Robot episode rows
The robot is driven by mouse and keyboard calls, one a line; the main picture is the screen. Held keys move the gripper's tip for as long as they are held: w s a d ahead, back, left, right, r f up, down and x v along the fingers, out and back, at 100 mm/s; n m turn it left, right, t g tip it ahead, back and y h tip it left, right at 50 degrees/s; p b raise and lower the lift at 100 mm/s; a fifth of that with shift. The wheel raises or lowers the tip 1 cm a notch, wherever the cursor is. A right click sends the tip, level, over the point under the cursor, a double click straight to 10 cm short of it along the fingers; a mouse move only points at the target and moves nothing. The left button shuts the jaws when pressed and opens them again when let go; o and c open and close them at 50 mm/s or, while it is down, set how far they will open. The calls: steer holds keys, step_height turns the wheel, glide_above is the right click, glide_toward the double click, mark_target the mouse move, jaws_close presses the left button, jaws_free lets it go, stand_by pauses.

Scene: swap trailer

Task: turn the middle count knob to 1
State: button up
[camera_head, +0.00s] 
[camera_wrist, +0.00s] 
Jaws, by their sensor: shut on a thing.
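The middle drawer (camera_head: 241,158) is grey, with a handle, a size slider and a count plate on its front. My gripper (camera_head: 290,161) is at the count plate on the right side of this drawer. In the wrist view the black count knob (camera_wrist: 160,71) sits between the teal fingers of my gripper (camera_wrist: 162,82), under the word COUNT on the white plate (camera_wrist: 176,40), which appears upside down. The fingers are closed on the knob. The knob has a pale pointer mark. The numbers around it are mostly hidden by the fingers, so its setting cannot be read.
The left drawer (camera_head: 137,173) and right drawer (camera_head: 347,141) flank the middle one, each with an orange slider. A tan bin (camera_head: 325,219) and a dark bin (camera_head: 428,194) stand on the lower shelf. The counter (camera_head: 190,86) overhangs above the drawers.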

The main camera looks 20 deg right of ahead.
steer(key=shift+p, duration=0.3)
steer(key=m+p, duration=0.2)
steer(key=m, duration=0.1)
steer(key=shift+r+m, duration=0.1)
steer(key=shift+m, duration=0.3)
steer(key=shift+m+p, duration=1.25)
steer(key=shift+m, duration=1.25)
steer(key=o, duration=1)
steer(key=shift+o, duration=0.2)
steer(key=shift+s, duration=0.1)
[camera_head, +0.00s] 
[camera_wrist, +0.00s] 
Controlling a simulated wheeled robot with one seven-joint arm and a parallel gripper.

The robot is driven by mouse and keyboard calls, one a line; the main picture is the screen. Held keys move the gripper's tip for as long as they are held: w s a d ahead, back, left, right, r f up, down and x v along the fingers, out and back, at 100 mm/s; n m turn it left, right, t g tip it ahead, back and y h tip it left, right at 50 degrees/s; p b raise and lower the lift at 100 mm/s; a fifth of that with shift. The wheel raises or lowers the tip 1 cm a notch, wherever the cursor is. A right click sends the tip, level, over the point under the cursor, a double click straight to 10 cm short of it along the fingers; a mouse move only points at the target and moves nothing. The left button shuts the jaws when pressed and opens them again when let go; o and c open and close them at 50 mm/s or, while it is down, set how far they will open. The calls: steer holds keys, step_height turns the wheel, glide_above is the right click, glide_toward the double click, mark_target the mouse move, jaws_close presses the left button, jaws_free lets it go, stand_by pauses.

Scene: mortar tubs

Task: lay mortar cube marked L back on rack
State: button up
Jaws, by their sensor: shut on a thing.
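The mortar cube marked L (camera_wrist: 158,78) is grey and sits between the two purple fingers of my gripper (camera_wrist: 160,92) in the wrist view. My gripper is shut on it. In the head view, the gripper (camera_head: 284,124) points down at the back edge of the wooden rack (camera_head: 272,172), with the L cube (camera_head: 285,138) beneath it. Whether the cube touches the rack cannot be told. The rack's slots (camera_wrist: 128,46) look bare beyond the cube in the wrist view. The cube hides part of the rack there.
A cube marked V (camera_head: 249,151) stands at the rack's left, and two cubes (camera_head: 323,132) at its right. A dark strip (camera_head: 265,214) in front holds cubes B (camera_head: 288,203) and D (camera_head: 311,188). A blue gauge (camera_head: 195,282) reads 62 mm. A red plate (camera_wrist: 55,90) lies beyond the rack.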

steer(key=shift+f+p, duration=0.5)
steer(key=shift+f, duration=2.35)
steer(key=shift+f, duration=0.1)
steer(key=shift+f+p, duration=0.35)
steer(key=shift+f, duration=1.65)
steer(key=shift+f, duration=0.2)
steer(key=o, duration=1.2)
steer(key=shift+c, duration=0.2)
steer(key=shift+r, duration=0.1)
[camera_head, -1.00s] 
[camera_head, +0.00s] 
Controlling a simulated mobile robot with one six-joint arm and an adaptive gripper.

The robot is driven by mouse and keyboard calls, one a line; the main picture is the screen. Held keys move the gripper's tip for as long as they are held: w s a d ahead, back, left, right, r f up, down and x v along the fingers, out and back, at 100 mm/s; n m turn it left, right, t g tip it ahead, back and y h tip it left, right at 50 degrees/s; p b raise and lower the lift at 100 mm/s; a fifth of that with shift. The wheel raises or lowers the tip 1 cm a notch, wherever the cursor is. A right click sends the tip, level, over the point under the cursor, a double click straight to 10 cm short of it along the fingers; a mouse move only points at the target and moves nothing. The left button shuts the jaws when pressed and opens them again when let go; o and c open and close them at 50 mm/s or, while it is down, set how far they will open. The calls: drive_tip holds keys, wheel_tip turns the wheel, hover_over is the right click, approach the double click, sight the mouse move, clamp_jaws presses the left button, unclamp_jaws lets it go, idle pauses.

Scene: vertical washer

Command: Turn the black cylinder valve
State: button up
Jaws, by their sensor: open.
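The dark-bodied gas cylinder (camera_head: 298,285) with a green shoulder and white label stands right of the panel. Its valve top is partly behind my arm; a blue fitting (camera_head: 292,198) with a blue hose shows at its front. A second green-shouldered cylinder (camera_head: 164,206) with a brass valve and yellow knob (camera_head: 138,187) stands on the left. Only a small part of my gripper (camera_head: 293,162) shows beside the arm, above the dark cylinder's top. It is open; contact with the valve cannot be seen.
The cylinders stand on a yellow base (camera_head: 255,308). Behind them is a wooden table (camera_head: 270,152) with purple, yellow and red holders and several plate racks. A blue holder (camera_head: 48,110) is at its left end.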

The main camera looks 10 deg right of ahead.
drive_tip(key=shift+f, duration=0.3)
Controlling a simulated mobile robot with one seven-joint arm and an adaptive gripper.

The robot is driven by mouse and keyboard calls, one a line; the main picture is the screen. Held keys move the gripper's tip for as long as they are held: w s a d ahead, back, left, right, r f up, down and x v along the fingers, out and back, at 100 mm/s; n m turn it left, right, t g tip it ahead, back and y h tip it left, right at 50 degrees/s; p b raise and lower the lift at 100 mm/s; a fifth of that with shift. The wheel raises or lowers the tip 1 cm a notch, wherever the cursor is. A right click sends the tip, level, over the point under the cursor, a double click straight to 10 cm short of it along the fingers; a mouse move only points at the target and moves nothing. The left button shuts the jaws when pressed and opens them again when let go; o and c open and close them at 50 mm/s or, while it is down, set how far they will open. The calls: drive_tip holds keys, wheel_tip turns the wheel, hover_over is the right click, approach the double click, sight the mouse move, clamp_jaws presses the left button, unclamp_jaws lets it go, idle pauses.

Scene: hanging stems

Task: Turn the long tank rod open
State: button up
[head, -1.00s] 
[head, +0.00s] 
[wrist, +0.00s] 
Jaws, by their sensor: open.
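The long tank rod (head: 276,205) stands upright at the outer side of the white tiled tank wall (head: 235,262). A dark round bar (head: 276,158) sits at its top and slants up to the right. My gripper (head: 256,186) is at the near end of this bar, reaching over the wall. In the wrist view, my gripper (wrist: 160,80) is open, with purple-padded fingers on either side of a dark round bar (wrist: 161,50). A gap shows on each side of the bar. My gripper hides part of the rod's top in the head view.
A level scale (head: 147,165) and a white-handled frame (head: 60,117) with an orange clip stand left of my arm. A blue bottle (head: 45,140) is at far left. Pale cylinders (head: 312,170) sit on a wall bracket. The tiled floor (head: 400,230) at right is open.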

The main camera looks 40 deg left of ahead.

## [PROBLEM TO SOLVE]
Show, from the material above, each line that includes the string "mobile".

## [RESULT]
Controlling a simulated mobile robot with one six-joint arm and an adaptive gripper.
Controlling a simulated mobile robot with one seven-joint arm and an adaptive gripper.

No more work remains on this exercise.